◆ Source data ◆
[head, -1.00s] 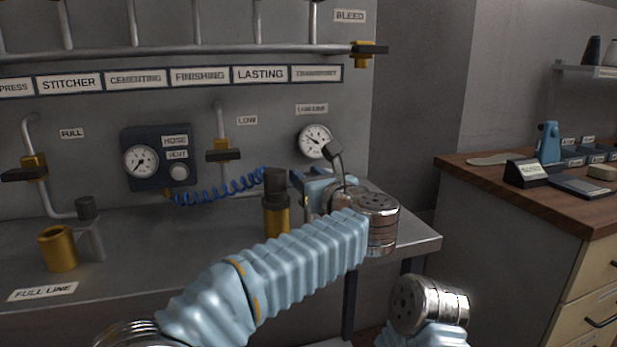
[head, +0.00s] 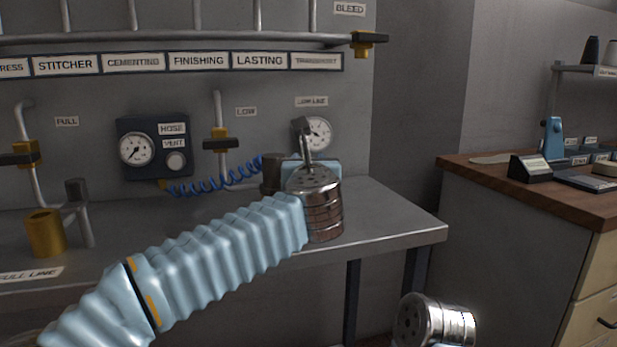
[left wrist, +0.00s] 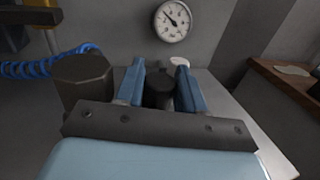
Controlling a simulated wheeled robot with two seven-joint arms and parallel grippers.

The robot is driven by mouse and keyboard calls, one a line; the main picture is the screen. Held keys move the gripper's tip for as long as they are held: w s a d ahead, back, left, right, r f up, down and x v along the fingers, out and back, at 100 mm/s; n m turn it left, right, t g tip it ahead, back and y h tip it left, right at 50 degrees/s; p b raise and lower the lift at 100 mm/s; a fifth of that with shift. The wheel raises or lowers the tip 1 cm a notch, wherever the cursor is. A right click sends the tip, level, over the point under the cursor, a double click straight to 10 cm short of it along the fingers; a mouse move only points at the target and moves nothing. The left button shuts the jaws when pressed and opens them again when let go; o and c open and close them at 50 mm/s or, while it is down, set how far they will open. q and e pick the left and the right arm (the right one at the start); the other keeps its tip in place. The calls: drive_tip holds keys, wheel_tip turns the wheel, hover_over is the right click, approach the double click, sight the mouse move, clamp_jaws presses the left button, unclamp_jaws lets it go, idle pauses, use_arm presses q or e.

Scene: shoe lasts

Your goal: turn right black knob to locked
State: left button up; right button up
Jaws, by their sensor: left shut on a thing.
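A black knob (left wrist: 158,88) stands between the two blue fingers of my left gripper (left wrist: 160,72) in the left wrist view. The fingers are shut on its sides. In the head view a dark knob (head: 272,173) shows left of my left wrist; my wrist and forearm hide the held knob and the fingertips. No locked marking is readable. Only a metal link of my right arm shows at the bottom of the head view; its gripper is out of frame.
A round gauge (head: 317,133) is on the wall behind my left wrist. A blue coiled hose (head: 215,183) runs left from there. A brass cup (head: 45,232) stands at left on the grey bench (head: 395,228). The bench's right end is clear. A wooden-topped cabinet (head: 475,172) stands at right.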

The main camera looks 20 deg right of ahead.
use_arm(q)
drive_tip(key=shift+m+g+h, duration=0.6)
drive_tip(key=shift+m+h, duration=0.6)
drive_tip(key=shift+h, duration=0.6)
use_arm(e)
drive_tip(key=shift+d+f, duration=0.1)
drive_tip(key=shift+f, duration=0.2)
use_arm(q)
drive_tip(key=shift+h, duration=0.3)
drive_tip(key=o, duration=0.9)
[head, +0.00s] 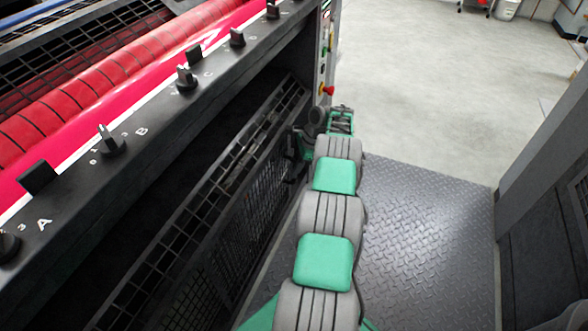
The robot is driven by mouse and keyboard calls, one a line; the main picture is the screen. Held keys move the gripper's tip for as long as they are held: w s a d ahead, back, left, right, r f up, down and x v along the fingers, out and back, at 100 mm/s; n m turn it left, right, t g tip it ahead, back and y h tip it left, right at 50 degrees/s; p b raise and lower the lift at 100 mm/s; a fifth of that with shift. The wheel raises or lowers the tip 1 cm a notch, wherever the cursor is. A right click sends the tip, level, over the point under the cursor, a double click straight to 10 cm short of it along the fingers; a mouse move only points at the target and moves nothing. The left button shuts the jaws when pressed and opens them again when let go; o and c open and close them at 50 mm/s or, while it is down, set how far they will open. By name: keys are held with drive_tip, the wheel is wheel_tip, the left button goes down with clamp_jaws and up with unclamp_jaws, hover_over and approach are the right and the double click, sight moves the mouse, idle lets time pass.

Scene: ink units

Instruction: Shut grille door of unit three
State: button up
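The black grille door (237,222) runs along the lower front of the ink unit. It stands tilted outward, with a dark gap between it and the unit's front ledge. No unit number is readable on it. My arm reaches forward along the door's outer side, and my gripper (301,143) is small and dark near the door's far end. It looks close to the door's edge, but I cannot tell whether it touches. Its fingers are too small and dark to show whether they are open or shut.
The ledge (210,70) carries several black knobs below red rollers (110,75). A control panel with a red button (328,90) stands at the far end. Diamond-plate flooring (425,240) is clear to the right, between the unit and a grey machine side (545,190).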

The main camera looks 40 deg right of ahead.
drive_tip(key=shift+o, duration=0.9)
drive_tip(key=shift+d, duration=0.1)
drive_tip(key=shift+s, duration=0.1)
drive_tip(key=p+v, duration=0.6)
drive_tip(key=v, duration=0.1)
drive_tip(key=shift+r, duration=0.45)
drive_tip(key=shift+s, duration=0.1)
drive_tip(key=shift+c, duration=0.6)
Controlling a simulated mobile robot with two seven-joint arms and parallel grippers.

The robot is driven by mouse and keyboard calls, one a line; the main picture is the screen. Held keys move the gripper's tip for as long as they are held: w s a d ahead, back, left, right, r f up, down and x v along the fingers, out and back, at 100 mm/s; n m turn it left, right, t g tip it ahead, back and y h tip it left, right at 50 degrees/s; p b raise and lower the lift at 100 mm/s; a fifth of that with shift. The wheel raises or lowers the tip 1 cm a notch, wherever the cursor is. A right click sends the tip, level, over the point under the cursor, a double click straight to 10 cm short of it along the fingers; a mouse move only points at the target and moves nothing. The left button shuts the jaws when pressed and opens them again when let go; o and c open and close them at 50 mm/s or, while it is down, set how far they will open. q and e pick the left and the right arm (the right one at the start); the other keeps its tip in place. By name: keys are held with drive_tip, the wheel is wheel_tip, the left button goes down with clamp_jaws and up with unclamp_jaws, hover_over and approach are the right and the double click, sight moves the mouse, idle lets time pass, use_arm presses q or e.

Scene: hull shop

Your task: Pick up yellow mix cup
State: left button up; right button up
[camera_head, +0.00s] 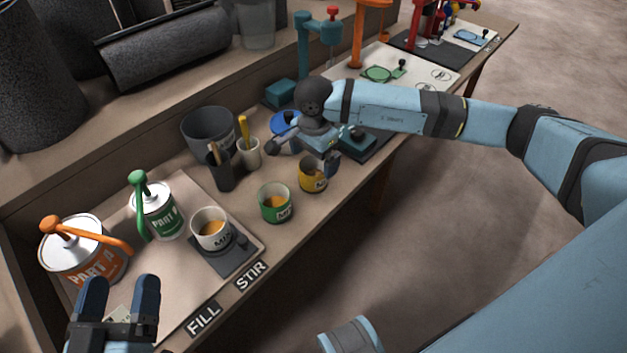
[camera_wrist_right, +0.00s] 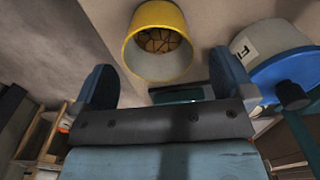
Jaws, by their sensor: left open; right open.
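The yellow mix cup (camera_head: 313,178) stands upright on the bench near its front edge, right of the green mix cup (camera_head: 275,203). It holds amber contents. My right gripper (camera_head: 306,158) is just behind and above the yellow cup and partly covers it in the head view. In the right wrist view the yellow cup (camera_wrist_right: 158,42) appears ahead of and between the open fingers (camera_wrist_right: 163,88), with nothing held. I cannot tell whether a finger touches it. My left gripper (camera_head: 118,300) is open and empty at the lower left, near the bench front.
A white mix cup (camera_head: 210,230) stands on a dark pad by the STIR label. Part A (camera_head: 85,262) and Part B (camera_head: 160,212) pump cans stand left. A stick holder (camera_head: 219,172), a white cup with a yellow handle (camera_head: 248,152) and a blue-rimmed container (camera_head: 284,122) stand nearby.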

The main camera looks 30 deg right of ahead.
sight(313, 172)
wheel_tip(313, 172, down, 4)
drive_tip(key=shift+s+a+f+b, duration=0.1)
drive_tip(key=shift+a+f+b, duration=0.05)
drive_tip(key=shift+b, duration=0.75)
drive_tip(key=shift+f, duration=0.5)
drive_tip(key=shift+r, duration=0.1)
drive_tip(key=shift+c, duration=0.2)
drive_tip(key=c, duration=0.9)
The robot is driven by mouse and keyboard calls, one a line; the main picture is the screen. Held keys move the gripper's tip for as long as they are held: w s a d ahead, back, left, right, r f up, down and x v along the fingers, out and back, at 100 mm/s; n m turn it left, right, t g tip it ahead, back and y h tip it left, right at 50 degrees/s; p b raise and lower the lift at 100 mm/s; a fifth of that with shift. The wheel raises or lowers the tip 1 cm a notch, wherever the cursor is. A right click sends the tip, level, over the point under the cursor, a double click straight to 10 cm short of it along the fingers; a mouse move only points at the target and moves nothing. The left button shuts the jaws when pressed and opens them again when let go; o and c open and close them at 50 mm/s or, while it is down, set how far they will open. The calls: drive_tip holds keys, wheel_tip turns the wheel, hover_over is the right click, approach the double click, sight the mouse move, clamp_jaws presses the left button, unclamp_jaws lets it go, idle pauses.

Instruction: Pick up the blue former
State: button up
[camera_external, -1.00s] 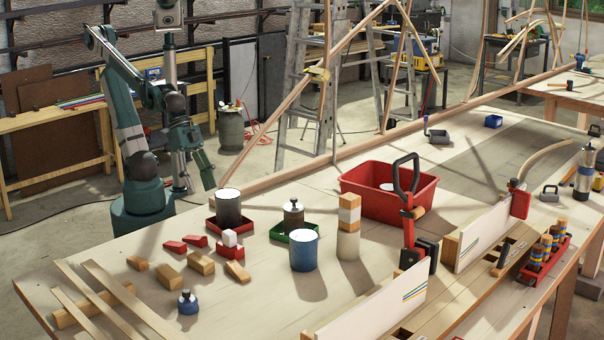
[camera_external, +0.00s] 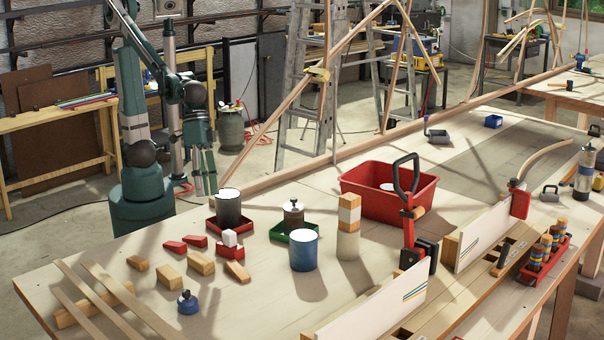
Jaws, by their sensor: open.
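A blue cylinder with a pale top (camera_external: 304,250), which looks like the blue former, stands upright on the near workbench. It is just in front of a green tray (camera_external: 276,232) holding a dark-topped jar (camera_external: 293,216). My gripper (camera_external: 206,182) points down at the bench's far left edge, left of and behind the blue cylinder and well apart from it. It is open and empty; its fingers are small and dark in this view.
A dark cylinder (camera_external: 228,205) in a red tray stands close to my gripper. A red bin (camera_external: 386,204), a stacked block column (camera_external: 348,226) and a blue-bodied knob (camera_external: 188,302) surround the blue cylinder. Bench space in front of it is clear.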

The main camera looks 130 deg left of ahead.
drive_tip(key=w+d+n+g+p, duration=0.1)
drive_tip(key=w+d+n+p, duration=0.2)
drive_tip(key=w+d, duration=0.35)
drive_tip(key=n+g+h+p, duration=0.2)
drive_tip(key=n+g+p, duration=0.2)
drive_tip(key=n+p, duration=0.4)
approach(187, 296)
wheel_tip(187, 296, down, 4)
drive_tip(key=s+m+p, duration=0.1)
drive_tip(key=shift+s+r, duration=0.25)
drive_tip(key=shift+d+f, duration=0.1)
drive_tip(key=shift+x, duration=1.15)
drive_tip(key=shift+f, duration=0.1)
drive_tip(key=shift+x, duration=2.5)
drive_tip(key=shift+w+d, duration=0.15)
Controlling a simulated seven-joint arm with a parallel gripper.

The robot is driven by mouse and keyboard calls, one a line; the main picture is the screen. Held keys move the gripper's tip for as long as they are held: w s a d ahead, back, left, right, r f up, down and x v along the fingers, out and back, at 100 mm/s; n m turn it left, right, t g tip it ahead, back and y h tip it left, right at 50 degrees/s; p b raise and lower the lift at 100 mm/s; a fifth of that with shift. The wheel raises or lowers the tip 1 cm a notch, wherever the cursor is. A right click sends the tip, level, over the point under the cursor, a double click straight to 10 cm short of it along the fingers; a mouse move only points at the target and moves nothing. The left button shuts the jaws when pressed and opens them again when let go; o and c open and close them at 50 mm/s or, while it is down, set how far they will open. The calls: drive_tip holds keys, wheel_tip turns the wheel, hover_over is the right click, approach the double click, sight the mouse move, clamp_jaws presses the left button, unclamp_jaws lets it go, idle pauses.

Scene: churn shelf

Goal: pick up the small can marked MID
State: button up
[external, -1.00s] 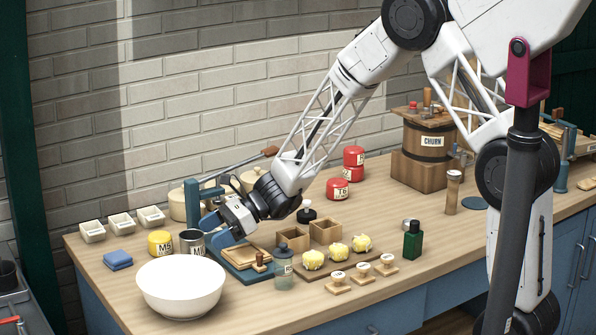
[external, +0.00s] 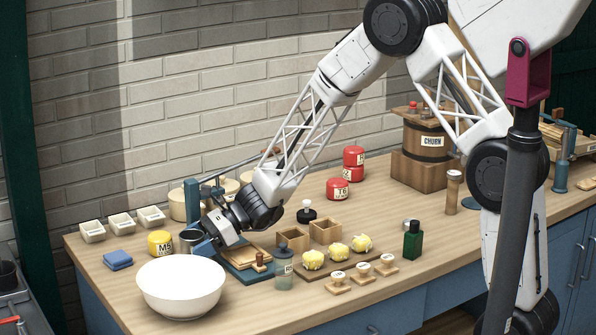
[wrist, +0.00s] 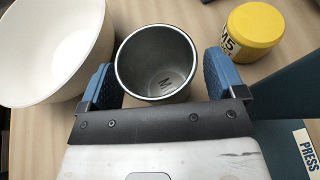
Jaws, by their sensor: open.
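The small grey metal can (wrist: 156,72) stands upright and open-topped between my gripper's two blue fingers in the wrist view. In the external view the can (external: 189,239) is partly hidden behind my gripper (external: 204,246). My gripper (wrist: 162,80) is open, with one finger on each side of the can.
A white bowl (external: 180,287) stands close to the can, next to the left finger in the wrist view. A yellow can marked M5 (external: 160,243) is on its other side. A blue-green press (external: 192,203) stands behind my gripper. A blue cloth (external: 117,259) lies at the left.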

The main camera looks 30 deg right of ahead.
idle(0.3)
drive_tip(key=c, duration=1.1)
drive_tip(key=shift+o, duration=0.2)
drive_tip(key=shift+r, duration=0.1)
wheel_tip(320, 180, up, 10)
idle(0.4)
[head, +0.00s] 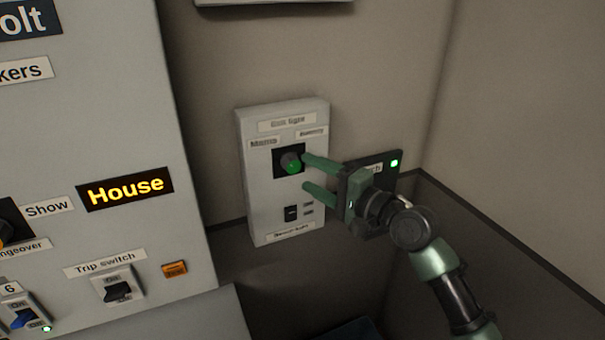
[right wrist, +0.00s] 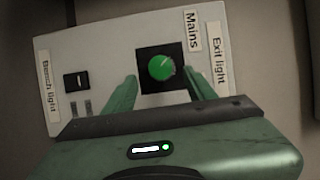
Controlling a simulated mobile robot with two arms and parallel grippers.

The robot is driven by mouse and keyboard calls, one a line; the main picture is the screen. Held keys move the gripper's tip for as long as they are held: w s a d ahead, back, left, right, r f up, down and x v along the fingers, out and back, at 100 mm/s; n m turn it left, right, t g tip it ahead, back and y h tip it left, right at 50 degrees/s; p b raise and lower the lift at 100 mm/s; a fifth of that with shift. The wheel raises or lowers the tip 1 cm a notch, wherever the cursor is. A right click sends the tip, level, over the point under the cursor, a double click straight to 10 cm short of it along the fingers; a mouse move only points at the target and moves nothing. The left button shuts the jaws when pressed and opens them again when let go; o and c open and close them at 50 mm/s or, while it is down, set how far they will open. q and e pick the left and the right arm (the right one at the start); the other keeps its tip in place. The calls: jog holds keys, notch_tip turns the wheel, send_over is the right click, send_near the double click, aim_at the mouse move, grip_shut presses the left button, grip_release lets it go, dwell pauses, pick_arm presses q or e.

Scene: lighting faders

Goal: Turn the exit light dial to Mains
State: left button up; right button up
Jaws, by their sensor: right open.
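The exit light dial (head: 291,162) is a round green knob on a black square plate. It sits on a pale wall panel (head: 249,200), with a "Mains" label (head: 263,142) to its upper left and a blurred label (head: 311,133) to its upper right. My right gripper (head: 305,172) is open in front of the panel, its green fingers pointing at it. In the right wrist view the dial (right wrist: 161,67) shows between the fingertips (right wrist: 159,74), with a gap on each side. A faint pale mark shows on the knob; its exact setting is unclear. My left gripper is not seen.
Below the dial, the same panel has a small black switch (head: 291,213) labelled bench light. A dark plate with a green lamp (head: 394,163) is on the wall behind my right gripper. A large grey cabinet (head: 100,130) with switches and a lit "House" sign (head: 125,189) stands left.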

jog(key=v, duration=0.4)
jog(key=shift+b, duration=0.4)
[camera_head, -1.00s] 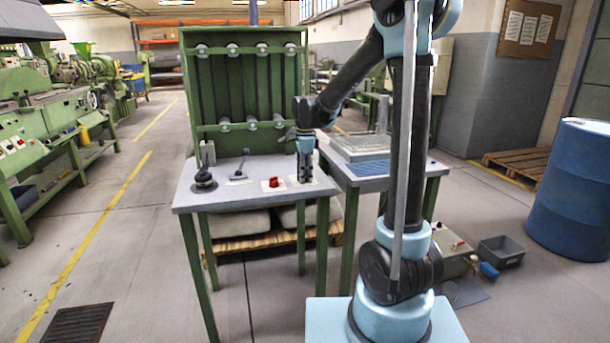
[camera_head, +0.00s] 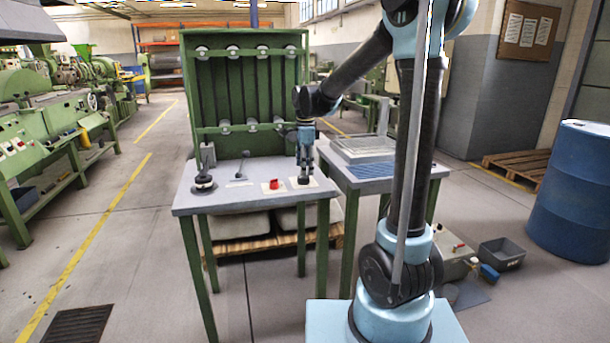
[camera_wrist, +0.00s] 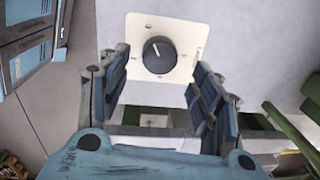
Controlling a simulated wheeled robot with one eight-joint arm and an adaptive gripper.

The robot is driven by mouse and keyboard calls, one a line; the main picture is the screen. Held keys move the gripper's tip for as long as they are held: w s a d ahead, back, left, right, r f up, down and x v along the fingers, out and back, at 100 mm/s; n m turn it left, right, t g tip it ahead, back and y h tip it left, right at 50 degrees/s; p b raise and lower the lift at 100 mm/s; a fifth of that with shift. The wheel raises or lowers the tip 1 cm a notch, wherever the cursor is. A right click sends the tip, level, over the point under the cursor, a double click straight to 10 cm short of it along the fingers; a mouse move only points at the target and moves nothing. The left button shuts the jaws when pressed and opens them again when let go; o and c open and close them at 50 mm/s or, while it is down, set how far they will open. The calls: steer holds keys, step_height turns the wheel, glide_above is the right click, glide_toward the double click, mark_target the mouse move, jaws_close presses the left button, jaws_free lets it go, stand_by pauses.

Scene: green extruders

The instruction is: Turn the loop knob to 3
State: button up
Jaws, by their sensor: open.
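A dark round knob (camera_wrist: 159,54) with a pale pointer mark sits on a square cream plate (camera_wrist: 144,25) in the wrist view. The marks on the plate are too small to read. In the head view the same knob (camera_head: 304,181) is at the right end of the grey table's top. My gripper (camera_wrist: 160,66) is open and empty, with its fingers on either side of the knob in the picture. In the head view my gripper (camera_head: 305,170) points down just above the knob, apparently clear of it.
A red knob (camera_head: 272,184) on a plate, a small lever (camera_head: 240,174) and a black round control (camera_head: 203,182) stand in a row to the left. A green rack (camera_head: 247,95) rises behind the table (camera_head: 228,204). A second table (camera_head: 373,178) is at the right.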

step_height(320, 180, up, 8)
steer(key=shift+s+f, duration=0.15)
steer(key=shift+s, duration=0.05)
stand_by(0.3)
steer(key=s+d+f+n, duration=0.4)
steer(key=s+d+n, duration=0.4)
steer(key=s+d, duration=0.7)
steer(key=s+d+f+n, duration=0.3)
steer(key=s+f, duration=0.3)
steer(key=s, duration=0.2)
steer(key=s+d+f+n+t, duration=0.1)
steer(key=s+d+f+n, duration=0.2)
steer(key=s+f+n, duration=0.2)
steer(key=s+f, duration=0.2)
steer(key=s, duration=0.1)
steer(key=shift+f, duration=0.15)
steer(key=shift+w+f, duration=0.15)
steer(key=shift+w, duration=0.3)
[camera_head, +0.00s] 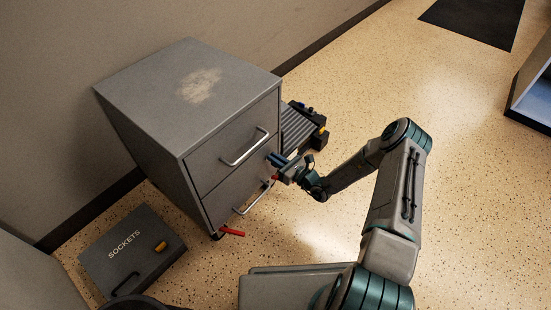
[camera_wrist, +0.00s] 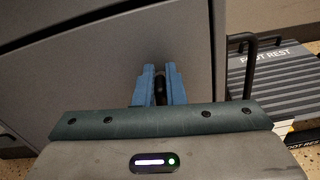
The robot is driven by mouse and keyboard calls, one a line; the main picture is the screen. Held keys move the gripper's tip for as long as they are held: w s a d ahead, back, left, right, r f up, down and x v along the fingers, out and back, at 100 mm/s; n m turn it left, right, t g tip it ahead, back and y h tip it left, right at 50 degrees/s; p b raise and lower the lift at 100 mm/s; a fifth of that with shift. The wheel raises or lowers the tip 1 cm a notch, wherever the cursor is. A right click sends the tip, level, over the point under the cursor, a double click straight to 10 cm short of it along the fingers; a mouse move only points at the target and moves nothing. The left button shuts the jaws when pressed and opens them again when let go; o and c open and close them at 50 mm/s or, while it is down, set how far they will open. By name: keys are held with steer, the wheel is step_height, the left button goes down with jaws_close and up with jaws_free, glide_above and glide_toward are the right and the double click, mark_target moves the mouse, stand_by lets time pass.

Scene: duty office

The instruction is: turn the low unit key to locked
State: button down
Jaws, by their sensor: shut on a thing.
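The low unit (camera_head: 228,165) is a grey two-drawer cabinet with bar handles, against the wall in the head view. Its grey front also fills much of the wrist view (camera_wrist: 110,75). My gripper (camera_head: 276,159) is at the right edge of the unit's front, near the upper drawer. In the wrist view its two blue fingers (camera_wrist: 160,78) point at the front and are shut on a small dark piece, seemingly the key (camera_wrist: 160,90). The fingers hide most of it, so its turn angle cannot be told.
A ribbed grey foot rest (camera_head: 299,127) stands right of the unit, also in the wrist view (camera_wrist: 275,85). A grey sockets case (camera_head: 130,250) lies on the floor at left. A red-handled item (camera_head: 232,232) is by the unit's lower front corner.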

◆ Direction ◆
Copy each line holding the word "Your" from the listing above.

◆ Final result ◆
Your goal: turn right black knob to locked
Your task: Pick up yellow mix cup

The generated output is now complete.